Of those doing fixed price deals, fewer have been reporting them to publishers, Leonard said. “If you look over time, the fraction of companies that actually report their fixed-price physical gas has been declining pretty significantly since 2008,” he said. “In 2008, just under two-thirds of companies that transacted fixed-price physical gas made reports to the index publishers. Whereas last year for the first time it was just under half… basically half…this is by volume.”

The greatest inhibitor of reporting fixed-price deals, panelists seemed to agree, is the perception of regulatory risk, and sometimes that risk is more than just a perception.

Prokop said when Deloitte reviews the price reporting practices of client companies, it finds that many are doing a great job with great technology and practices.

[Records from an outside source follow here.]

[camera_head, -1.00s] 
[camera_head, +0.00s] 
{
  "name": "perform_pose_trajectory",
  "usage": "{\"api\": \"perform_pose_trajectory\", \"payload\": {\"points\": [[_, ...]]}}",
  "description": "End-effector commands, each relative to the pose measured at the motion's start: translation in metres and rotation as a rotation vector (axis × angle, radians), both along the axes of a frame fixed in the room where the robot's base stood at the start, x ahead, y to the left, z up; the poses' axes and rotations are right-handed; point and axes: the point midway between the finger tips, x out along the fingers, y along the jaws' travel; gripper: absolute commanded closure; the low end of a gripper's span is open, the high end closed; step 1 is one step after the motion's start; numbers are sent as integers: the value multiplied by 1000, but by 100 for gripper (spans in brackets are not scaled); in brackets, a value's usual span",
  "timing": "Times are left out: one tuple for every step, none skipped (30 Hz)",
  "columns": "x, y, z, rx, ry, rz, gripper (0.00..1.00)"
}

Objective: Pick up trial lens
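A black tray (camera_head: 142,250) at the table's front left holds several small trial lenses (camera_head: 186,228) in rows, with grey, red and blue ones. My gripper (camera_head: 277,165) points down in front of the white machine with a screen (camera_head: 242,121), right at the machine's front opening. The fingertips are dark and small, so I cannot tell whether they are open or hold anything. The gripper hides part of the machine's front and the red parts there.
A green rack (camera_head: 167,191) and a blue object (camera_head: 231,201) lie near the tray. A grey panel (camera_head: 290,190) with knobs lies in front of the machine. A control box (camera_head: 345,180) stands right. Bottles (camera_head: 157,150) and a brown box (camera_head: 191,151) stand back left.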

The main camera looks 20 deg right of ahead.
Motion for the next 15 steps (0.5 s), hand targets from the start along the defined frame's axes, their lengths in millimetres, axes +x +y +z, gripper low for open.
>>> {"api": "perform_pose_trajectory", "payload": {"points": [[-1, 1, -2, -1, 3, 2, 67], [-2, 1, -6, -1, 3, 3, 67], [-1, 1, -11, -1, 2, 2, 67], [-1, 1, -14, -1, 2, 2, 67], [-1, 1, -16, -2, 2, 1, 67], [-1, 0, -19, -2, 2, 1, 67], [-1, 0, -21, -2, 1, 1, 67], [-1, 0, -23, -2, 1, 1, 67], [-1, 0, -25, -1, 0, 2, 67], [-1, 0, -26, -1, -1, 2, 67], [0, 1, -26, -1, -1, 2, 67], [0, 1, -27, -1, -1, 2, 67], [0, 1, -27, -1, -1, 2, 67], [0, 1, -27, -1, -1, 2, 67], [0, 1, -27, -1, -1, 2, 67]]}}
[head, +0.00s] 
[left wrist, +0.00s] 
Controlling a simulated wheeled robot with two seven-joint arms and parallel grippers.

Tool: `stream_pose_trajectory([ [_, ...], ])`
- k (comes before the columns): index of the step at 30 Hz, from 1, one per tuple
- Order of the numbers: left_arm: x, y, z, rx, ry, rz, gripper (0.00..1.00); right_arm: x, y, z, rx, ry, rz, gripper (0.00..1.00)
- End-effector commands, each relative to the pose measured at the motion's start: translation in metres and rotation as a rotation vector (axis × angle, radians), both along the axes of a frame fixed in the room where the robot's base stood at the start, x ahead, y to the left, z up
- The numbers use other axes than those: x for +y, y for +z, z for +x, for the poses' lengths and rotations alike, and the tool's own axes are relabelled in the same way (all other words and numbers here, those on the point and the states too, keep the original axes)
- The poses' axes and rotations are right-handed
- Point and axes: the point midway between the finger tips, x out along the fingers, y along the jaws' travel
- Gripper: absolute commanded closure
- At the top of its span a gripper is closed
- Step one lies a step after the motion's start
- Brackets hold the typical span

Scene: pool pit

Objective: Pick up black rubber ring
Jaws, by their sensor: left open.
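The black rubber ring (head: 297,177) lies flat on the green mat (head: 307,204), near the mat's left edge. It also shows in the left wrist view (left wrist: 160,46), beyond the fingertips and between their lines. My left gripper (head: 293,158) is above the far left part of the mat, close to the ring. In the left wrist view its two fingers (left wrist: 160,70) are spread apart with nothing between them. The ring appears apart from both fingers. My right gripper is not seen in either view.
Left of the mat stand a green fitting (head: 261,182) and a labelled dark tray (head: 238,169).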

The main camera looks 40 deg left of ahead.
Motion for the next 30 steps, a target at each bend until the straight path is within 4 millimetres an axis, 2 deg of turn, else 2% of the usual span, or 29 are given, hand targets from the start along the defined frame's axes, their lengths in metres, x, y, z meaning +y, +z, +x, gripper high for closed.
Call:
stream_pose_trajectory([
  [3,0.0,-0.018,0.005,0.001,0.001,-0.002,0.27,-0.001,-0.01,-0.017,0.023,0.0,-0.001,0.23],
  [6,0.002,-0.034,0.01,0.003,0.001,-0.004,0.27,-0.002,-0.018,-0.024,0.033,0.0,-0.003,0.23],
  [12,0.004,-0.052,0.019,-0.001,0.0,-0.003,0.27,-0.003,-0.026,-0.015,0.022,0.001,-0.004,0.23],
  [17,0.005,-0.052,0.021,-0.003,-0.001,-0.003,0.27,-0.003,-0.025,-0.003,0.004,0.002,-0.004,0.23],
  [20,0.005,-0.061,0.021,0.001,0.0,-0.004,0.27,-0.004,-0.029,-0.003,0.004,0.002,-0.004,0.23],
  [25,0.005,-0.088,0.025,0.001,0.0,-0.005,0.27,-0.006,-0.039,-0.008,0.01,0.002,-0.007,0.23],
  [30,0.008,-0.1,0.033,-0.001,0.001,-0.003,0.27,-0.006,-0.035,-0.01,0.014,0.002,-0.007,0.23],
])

Malicious behavior has not been about in some time, he said. However, not all companies are in compliance with regulations developed following the natural gas marketer meltdown and price reporting scandals of yesteryear.

Responding to those who say they don’t want to report, and ask “why should I report,”

NGI’sSteis pointed out that “right now there’s a voluntary system of price reporting. But the Energy Policy Act of 2005 gave FERC certain powers to mandate a system with greater levels of transparency should they deem it necessary. Right now if you report, we ask for location, price, volumes, flow dates, trade date, counterparties optional. So that’s what we receive.

“If it becomes a mandated system, the question becomes what manner of information would be required to be reported? Would the Commission require counterparties or profit loss information, trigger deals, EFPs, index trades? This becomes a slippery regulatory slope.

“So I would thank the folks who are being good corporate citizens and reporting under the voluntary system. And I would ask those who have made the decision to not report, to re-evaluate.”